Russia, which was now weak and reeling under the weight of economic problems, was keen to respond positively, especially given how crucial Turkey was for Russia at that time. Indeed, Turkey occupies a highly strategic position among the centres of energy production and it is a major transit point for the huge reserves of oil and natural gas from Iraq, Iran, Azerbaijan, Kazakhstan and Turkmenistan. In addition, Turkey is poised to assume a key role in the Caspian region. However, all this is contingent upon stability in this region which, in turn, can not be secured without a balanced relationship with Russia. Consider, for example, that Turkey is not a significant oil or natural gas producer. Its dependency on foreign energy resources stood at 72 per cent in 2010 and is expected to climb to 76 per cent by 2020. Meanwhile, Russian shipping is heavily dependent on the narrow straits connecting the Black Sea with the Mediterranean.

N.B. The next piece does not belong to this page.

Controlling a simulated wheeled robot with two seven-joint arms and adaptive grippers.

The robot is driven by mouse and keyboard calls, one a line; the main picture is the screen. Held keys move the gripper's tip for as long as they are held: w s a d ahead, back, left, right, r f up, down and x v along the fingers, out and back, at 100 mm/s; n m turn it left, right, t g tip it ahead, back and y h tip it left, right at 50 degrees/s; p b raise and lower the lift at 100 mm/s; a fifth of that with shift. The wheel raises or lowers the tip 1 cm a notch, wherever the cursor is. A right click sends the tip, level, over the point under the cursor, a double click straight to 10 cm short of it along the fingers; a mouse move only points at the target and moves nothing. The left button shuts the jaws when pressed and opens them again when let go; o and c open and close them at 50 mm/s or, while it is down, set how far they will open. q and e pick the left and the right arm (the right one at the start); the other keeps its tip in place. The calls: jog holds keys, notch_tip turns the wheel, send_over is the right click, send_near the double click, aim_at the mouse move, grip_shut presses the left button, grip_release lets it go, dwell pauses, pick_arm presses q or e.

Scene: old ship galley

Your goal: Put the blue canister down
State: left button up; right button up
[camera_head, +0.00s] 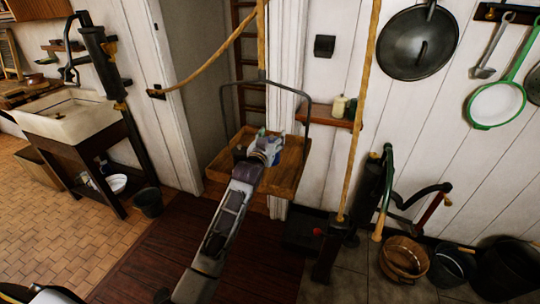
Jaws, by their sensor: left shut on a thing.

Therefore, a range of mutual interests, balances of powers, and geopolitical circumstances demand a meeting of ways and, acting on this reality, the two countries have forged cooperative relations in various fields. While it is true that these relations may occasionally flag, as is currently the case, their general trajectory seems upward, especially in matters pertaining to trade.
 In fact, if you happen to arrive in Ataturk International Airport, you will immediately notice the throngs of Russian tourists who spend more than a billion dollars a year on package tours to Turkey and then return home laden with gifts and other purchases. In addition, there are dozens of Russian merchants who do not make it all the way to Istanbul, as they are perfectly content to do their shopping in Turkish towns on the Black Sea closer to the Russian border, such as Trabzon and Rize. According to official figures, Turkey reaps an annual $1.5 billion from this trade alone, and some estimate that the parallel economy brings in double this amount.